● Extracted material:

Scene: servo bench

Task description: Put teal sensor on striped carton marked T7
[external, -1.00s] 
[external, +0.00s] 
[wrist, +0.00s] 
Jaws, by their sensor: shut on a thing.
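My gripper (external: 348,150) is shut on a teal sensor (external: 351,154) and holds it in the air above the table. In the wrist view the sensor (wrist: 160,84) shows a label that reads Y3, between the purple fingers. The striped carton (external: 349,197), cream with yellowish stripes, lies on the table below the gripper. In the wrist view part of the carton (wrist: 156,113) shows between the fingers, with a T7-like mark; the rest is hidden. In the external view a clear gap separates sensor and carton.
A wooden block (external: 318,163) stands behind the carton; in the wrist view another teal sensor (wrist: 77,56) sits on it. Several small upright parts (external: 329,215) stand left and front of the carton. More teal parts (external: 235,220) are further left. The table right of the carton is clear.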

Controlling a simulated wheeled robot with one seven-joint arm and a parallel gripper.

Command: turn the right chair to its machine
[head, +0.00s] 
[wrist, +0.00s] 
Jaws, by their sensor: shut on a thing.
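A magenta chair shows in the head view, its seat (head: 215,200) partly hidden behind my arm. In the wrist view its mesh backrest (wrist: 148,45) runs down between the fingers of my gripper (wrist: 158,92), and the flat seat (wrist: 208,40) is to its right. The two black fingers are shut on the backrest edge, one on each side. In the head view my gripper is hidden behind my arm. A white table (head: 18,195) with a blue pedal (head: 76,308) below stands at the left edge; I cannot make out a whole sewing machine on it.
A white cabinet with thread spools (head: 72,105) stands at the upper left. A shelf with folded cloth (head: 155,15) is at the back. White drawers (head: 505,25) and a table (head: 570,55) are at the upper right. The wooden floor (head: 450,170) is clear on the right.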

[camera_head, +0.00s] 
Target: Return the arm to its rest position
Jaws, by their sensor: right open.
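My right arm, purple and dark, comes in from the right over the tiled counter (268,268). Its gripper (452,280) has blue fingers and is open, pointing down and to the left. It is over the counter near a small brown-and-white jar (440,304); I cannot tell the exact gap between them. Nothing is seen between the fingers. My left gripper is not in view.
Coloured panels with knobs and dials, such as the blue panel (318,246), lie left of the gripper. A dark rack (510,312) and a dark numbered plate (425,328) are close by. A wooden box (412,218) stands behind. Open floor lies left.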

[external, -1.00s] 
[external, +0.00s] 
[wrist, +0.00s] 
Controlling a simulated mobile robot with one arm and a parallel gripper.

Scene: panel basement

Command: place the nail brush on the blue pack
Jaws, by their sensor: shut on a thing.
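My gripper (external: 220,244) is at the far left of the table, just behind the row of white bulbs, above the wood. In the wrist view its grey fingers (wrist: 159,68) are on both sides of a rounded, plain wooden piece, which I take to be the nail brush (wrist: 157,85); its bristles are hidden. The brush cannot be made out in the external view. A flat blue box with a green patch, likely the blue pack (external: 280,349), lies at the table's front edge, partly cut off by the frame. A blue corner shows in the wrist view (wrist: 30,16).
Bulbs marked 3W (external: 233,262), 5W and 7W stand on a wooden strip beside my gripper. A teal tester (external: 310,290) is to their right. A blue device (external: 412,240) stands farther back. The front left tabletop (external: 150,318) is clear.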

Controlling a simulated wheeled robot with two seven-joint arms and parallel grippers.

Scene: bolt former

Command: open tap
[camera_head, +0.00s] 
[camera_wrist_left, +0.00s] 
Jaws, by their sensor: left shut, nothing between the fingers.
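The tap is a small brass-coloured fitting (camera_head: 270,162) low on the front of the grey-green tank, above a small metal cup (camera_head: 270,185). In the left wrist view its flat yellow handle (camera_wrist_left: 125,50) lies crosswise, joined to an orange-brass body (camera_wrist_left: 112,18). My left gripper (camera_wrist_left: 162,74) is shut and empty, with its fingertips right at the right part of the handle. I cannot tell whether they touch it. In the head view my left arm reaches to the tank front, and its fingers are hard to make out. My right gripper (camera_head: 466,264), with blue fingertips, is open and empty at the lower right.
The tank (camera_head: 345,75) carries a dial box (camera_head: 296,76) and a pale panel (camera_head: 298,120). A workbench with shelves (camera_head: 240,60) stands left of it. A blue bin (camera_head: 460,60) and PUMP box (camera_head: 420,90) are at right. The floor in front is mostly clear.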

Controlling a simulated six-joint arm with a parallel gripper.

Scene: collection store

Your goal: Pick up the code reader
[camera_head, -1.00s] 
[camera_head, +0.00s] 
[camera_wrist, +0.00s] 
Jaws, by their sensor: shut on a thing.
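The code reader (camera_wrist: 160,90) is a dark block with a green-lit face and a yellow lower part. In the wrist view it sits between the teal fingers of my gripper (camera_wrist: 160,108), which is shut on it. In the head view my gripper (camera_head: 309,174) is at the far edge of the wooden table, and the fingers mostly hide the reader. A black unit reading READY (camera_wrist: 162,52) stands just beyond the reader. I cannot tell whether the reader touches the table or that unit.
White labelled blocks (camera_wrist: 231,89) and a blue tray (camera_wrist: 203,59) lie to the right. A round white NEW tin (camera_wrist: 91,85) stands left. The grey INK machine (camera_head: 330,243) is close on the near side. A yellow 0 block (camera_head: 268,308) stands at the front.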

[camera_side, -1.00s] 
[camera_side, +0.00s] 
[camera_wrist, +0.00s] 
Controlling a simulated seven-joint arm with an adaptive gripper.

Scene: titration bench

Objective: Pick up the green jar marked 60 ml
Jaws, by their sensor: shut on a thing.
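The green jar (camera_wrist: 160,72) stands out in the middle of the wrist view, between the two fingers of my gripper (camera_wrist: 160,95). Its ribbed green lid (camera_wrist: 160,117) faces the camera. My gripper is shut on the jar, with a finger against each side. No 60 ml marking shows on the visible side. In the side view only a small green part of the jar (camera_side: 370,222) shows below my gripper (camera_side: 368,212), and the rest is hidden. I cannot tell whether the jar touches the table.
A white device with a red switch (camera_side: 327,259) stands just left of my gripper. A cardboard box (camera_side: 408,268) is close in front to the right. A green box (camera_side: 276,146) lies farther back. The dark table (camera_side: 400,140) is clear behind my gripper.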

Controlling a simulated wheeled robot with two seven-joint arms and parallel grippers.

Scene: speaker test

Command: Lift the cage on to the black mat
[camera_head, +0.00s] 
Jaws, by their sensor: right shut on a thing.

● The request: Repeat the span of lines that opens with the line holding "Command: turn the right chair to its machine" and closes with the line holding "Target: Return the arm to its rest position", exactly as it stands.

● Task output:
Command: turn the right chair to its machine
[head, +0.00s] 
[wrist, +0.00s] 
Jaws, by their sensor: shut on a thing.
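A magenta chair shows in the head view, its seat (head: 215,200) partly hidden behind my arm. In the wrist view its mesh backrest (wrist: 148,45) runs down between the fingers of my gripper (wrist: 158,92), and the flat seat (wrist: 208,40) is to its right. The two black fingers are shut on the backrest edge, one on each side. In the head view my gripper is hidden behind my arm. A white table (head: 18,195) with a blue pedal (head: 76,308) below stands at the left edge; I cannot make out a whole sewing machine on it.
A white cabinet with thread spools (head: 72,105) stands at the upper left. A shelf with folded cloth (head: 155,15) is at the back. White drawers (head: 505,25) and a table (head: 570,55) are at the upper right. The wooden floor (head: 450,170) is clear on the right.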

[camera_head, +0.00s] 
Target: Return the arm to its rest position

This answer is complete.